• **Dataset**
---------------

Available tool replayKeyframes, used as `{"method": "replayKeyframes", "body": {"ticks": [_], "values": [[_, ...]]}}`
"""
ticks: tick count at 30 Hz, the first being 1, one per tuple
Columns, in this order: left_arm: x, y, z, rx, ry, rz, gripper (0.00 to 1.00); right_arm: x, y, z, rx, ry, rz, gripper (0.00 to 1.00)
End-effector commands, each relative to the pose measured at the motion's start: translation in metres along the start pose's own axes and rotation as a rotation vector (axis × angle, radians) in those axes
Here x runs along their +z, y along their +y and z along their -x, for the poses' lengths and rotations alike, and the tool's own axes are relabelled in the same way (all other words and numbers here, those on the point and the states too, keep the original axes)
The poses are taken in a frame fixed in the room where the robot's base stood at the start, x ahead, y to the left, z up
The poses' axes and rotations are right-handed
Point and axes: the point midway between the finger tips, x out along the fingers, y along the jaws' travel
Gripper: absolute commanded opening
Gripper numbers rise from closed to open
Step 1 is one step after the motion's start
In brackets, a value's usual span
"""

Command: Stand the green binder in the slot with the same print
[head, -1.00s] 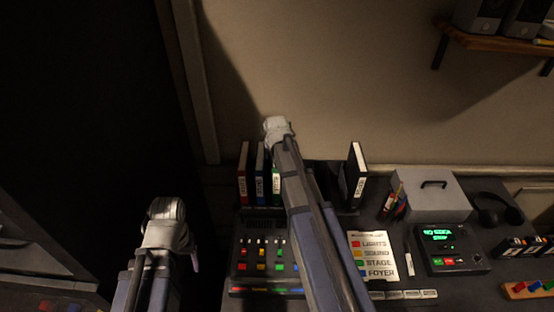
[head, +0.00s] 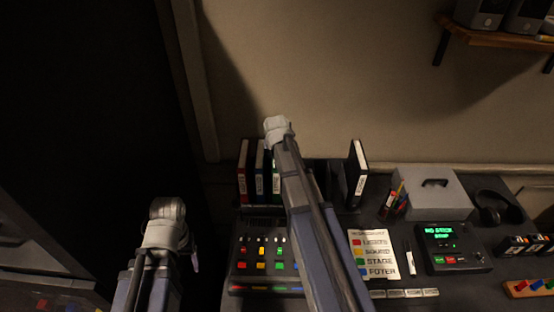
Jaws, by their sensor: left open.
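The green binder (head: 276,183) shows as a narrow strip with a pale label, just right of two other binders in the desk rack. My right arm covers its right side, so I cannot tell how it sits in its slot or whether anything holds it. The slot prints are too small or hidden. My right arm reaches up in front of the rack, and its gripper is hidden behind the arm. My left gripper (head: 195,262) is low at the left, mostly behind its own arm, open and apart from the binders.
A red binder (head: 243,175) and a blue binder (head: 260,175) stand at the rack's left, a black-and-white one (head: 357,175) at its right.

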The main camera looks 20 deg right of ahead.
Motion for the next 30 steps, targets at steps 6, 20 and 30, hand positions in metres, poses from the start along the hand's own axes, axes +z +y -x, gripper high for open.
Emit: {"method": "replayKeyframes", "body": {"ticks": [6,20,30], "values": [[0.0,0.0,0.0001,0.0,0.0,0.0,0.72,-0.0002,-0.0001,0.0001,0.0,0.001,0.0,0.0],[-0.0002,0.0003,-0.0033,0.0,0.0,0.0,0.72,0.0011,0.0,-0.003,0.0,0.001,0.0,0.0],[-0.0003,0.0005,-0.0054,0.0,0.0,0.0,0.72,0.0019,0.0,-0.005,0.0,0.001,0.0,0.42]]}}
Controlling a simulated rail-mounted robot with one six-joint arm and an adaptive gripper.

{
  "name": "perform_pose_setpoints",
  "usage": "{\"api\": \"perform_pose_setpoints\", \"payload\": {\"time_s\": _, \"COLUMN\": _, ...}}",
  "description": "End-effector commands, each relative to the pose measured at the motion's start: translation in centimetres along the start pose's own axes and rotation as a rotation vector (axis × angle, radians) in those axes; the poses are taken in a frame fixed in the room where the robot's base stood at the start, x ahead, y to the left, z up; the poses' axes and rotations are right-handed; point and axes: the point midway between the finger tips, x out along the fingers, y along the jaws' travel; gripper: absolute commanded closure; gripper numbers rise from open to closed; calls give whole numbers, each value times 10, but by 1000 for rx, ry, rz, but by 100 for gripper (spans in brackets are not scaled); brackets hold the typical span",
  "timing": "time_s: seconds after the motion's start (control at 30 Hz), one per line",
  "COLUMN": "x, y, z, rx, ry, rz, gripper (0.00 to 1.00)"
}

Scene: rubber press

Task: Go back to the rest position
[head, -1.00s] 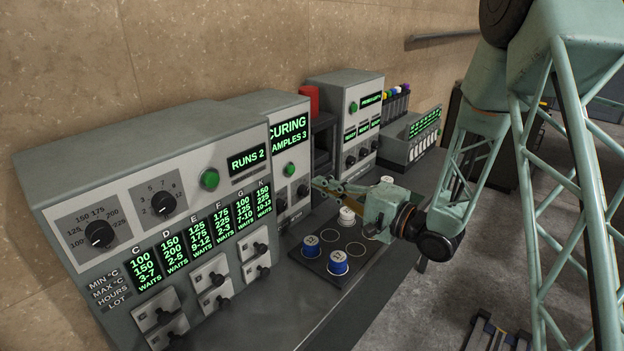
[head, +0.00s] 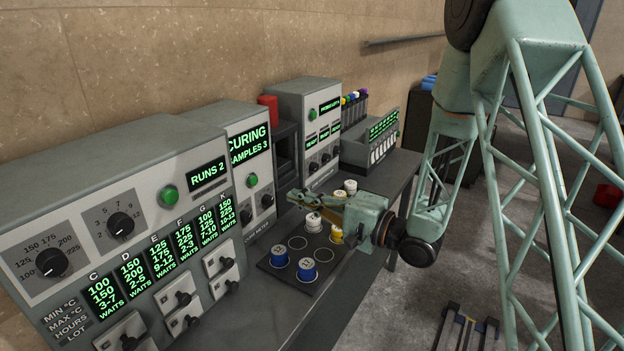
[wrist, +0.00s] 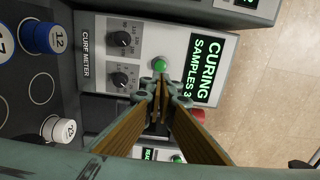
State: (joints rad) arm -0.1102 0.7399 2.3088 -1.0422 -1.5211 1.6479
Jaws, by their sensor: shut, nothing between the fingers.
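My gripper (head: 294,196) is shut with nothing in it, its tan fingers pointing left towards the machines. In the wrist view the fingertips (wrist: 159,88) overlap the face of the curing machine, just below its green button (wrist: 160,64) in the picture. I cannot tell whether they touch it. In the head view the curing machine (head: 246,130) reads "CURING SAMPLES 3" and the fingertips lie to its right, above the black sample tray (head: 276,268).
Blue-sided samples (head: 306,270), a white one (head: 313,222) and yellow ones stand on the tray below my gripper. A machine reading "RUNS 2" (head: 120,200) stands at left. Another machine (head: 305,100) and a tube rack (head: 352,108) stand behind. Open floor (head: 410,300) lies right of the bench.

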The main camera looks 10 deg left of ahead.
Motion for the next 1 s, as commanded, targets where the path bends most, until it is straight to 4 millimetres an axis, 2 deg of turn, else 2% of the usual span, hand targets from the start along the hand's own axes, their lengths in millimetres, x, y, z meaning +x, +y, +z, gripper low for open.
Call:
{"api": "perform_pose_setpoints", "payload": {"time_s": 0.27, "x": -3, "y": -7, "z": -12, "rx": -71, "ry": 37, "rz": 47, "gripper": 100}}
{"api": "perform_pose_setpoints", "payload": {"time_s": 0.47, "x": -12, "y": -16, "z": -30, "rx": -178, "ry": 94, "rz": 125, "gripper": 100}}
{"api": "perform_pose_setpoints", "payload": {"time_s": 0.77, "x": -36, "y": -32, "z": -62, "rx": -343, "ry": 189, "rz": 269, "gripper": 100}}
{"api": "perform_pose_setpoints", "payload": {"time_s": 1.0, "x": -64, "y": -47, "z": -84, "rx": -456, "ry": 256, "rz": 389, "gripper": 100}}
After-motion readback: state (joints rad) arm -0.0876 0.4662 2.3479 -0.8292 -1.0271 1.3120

---------------

• **Exercise aim**
From the data, list each line in which the string "usual" appears.

• **Final answer**
In brackets, a value's usual span
Motion for the next 1 s, as commanded, targets where the path bends most, until it is straight to 4 millimetres an axis, 2 deg of turn, else 2% of the usual span, hand targets from the start along the hand's own axes, their lengths in millimetres, x, y, z meaning +x, +y, +z, gripper low for open.

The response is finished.